De même, l'affaire de la chlordécone a beaucoup touché les populations antillaises. Le plan chlordécone, doté de 33 millions d'euros, est piloté par le ministère de la Santé, assailli aujourd'hui par d'autres préoccupations. Nous souhaiterions donc, Madame le ministre, en liaison avec le comité de suivi que nous avons mis en place dans cette commission et qu'anime notre collègue Jacques Le Guen, que votre ministère participe de façon très active au pilotage du programme et, le cas échéant, à son amélioration. Car si les mesures de précaution, telles que les récents arrêtés de suspension de la pêche de certaines espèces dans certaines zones sont évidemment indispensables, c'est surtout les moyens d'une relance économique de l'agriculture, de la pêche et de toute la filière alimentaire que nous attendons. Le récent rapport de notre collègue le Député Le Déaut est de la sénatrice Catherine Procaccia justifie un regain d'inquiétude au sein des populations.

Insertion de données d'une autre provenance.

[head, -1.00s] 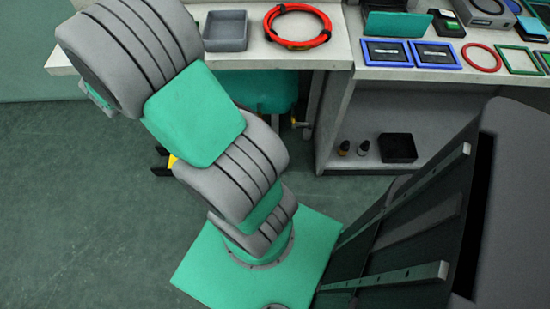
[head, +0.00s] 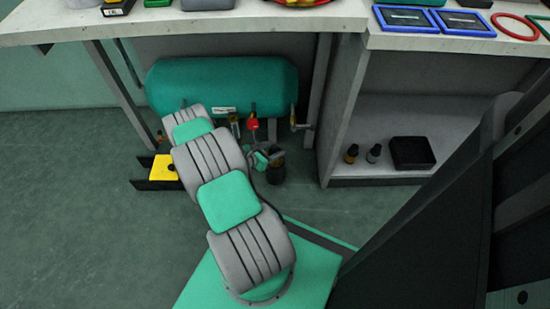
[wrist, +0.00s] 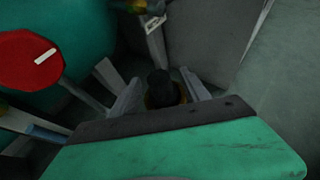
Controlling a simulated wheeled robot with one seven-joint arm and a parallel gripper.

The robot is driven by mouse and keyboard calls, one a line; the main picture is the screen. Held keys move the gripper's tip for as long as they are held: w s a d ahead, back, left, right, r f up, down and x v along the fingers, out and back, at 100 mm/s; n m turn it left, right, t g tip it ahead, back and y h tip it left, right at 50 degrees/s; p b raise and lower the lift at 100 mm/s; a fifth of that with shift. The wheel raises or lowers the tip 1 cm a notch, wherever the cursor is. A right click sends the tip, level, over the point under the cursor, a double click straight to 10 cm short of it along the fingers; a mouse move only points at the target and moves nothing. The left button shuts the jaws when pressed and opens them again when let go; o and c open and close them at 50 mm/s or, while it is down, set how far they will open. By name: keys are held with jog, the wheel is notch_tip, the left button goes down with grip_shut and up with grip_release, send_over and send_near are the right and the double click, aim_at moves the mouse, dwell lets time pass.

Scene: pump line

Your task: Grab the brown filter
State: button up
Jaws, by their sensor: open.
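A dark cylinder with a brownish-yellow ring, which I take for the brown filter (wrist: 160,88), shows between my fingers in the wrist view. In the head view it is a small dark brown shape (head: 276,172) beneath the right part of the green tank, partly covered by my gripper (head: 262,157). In the wrist view my gripper (wrist: 160,92) is open, one finger on each side of the cylinder. I cannot tell whether either finger touches it. Its lower part is hidden by my gripper's body.
The green tank (head: 222,88) lies under the bench, with a red valve handle (wrist: 30,60) close on the left in the wrist view. A yellow block (head: 163,169) is on the left. Small bottles (head: 351,153) and a black tray (head: 412,153) stand on the right shelf.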

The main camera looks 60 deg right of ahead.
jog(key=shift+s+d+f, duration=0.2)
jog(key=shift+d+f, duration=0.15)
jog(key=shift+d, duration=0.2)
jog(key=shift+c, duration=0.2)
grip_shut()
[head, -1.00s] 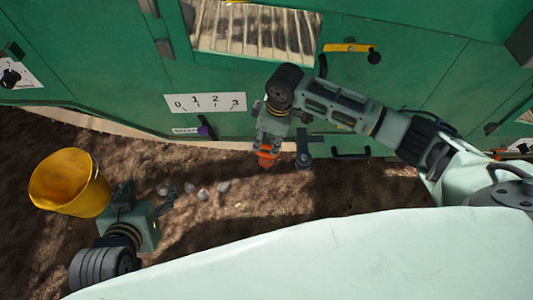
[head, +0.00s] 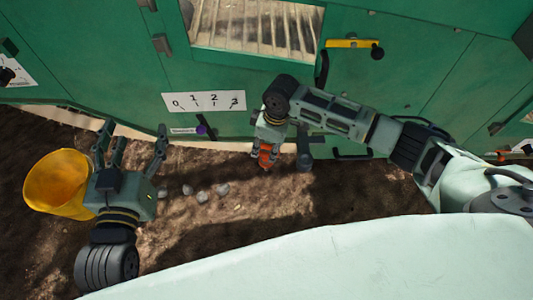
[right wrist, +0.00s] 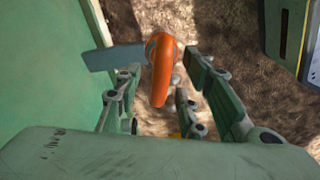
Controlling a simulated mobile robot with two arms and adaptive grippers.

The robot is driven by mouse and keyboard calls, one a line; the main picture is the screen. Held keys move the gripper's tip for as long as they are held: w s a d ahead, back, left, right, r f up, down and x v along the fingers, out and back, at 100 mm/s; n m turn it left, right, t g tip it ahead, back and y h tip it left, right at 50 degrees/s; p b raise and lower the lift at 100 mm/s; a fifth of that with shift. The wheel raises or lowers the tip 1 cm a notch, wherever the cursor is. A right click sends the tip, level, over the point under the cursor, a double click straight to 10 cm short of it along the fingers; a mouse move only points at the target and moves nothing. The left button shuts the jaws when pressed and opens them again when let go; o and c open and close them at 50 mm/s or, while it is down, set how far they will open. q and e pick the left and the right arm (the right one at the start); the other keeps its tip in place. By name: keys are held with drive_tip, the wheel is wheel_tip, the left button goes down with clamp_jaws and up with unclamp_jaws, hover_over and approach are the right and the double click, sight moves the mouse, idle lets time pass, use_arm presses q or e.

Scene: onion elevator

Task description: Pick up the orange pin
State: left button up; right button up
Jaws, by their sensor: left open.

Vous nous avez déjà répondu par avance, madame la ministre :

– d'une part sur le fonctionnement du nouveau fonds de continuité territoriale, qui remplace l'ancienne dotation de continuité territoriale et le passeport mobilité, du rôle que doit jouer pour son pilotage l'Agence nationale pour l'insertion et la promotion des travailleurs d'outre-mer ;

– d'autre part sur l'utilisation des crédits du nouveau fonds exceptionnel d'investissement.

Comme vous le savez, j'ai toujours plaidé pour que notre politique ultramarine tourne le dos à la vieille démarche de rattrapage et d'assistanat et choisisse résolument une stratégie de responsabilité afin de tendre vers l'égalité économique.

Il me semble que votre projet de budget va dans ce sens.